Nationwide reactions

Of course, everyone has his own opinion on the 1998 CMA Awards presentation and the winners. We will pick out some of the comments in the nation's leading newspapers.

Garth Brooks is Top-Entertainer (USA Today)

                 Garth Brooks is top entertainer

                 NASHVILLE — Shania Twain packed the Grand Ole Opry House
                 aisles with 200 cheerleaders clapping out arena-rock rhythms, but
                 when it came time to hand out the honors during Wednesday night's
                 32nd annual Country Music Association Awards, the voters opted for
                 acts who hewed to traditional styles and themes. Garth Brooks won a
                 record-setting fourth entertainer of the year award, and several other
                 old favorites won as well.

                 Nashville newcomers the Dixie Chicks — who said they sat in the back
                 of the auditorium watching last year's awards — were the notable
                 exception to that rule, winning the new-artist Horizon Award and
                 triumphing over several established acts to take vocal group honors. 

                 The CMA's all-time top nomination-getter, George Strait, won his third
                 consecutive award for male vocalist. He regained the title in 1996 after
                 a 10-year drought; his five total awards tie him with telecast host Vince
                 Gill for the most in the category. Veteran Steve Wariner capped a
                 career comeback by winning his first awards for his own work, taking
                 song and single awards for his sentimental Holes in the Floor of
                 Heaven.

                 Patty Loveless and George Jones won a surprise victory in the vocal
                 event category for You Don't Seem To Miss Me, beating out potent
                 pairings including Reba McEntire and Brooks & Dunn and Garth
                 Brooks with Trisha Yearwood.

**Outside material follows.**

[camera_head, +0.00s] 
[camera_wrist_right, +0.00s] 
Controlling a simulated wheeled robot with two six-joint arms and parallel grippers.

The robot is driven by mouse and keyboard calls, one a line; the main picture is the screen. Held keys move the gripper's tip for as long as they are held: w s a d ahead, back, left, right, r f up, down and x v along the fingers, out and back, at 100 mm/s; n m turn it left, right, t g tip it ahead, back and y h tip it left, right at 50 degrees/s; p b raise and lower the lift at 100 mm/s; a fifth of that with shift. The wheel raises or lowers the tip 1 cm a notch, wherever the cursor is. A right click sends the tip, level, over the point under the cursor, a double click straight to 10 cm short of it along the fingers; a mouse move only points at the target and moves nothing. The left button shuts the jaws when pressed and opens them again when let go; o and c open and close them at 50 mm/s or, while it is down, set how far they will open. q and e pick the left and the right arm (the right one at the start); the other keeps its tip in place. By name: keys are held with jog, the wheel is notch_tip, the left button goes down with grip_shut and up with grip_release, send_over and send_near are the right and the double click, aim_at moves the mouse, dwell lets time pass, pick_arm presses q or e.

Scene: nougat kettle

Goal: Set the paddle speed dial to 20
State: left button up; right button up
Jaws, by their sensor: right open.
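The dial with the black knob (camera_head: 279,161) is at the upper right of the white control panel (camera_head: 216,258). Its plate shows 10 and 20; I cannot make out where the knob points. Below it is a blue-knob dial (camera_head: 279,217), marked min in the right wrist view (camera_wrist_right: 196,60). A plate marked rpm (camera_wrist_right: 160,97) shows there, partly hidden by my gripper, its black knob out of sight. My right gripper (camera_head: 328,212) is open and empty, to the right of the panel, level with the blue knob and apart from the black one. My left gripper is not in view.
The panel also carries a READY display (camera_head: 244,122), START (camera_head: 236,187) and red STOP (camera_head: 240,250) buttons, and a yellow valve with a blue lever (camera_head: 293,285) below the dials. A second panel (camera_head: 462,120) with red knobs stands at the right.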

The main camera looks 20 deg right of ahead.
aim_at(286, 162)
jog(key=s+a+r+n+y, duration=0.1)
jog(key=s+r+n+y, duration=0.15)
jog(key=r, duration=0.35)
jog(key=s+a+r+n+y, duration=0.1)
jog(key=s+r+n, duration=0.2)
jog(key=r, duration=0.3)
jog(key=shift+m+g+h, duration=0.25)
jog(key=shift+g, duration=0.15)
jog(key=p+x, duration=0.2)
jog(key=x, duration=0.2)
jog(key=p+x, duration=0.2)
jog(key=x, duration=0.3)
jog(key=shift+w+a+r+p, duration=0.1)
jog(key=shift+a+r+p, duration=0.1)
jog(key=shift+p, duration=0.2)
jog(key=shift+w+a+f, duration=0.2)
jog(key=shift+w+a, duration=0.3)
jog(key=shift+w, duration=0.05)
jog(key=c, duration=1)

                 Brooks & Dunn did continue a tradition of their own, however, winning
                 a seventh consecutive award in the vocal duo category. Yearwood
                 became the first woman since Mary Chapin Carpenter in 1992-93 to
                 repeat as female vocalist of the year.

                 Not all the winners were past favorites, though. Aside from the Chicks,
                 Tim McGraw won Album of the Year for Everywhere. His wife, Faith
                 Hill, took home a trophy for the video to her hit This Kiss. 

                 After being on the road when he won last year's entertainer trophy,
                 Brooks had promised to attend this year's ceremony. Instead, he
                 wound up performing with Yearwood via satellite from Buffalo, after
                 ticket sales in the city exceeded his expectations.

                 "We had to do something crazy like sell 100,000 tickets in Buffalo to
                 miss the awards," Brooks said. "I've always been a product of the
                 people. If the people want to see us, this is where we're at." Of his
                 fourth entertainer nod, he said, "I'm proud that the CMAs would let me
                 in. It's a very exclusive club, and it's a club I've always wanted to be in.
                 It was a club I thought I was out of in the '90s. And they've been very
                 good to me this year and last year."

                 Tammy Wynette, who was nominated for the Country Music Hall of
                 Fame before her death in April, was inducted with a touching tribute
                 from Pam Tillis and Lorrie Morgan; Elvis Presley and Morgan's father,
                 George, also were inducted. 

                 Also saluted were a number of notables who had died since last year's
                 ceremony, including Grandpa Jones, Eddie Rabbitt, John Denver, Roy
                 Rogers, Floyd Cramer, Carl Perkins and producer Owen Bradley.